Each row in the summary pages contains the minimum and maximum values for a specific page range. The total number of entries equals the number of pages in the table divided by pages_per_range, rounded up.

Operator classes

The default operator class for BRIN indexes uses the minmax strategy, storing only the minimum and maximum values for each page range. This strategy has one drawback: susceptibility to outliers. A single extreme value within a page range can widen the stored min/max bounds enough to make the summary ineffective for filtering.

To reduce the impact of outliers, you can use a different operator class. For example, the minmax-multi strategy stores multiple min/max pairs per range, which limits how much a single outlier can widen the effective range.

You specify the operator class during index creation:

CREATE INDEX idx_event_id_multi ON events USING brin (event_id int8_minmax_multi_ops);

📖 More on BRIN operator classes

This blog post explains how outliers degrade BRIN indexes with the default operator class and how minmax-multi mitigates the problem.

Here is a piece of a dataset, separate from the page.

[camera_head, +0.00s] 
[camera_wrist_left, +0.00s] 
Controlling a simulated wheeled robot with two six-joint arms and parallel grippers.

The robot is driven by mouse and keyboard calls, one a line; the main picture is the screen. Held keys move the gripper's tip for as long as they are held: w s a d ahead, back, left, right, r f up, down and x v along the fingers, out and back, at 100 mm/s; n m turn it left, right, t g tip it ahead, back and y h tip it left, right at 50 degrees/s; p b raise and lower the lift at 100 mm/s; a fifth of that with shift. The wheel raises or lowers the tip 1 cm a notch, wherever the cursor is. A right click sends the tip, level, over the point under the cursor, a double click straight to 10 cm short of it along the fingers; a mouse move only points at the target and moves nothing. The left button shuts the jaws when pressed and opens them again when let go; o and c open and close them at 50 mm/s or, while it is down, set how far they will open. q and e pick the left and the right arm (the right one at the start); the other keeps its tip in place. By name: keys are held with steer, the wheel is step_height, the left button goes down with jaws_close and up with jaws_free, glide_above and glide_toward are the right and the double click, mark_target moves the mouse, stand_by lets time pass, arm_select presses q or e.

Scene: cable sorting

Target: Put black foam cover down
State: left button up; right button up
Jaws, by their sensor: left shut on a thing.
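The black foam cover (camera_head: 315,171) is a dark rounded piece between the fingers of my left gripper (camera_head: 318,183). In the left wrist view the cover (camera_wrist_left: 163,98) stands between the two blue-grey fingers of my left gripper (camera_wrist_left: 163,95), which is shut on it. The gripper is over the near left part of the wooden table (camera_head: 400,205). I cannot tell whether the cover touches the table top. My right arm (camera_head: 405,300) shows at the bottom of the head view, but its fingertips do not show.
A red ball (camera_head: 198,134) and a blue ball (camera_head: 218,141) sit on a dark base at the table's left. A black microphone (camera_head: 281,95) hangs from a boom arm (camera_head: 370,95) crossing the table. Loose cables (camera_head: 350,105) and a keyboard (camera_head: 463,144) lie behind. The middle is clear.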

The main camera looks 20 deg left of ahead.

When should you use BRIN indexes?

BRIN indexes are a good fit for large tables where the queried column correlates with physical storage order. Time-series data is the canonical case: in an append-only event table, timestamps line up with storage layout because newer rows are appended at the end. The same holds for log tables with sequential IDs, or any column whose logical order matches its physical layout. The pg_stats.correlation values shown earlier are the best signal — columns close to ±1.0 are ideal candidates.

The same idea in other databases

The idea of summarizing data pages to skip I/O isn’t unique to Postgres. Analytical databases lean on similar techniques:

DuckDB exposes them as min-max indexes
Google BigQuery uses block pruning on clustered tables
ClickHouse offers skipping indexes for the same purpose.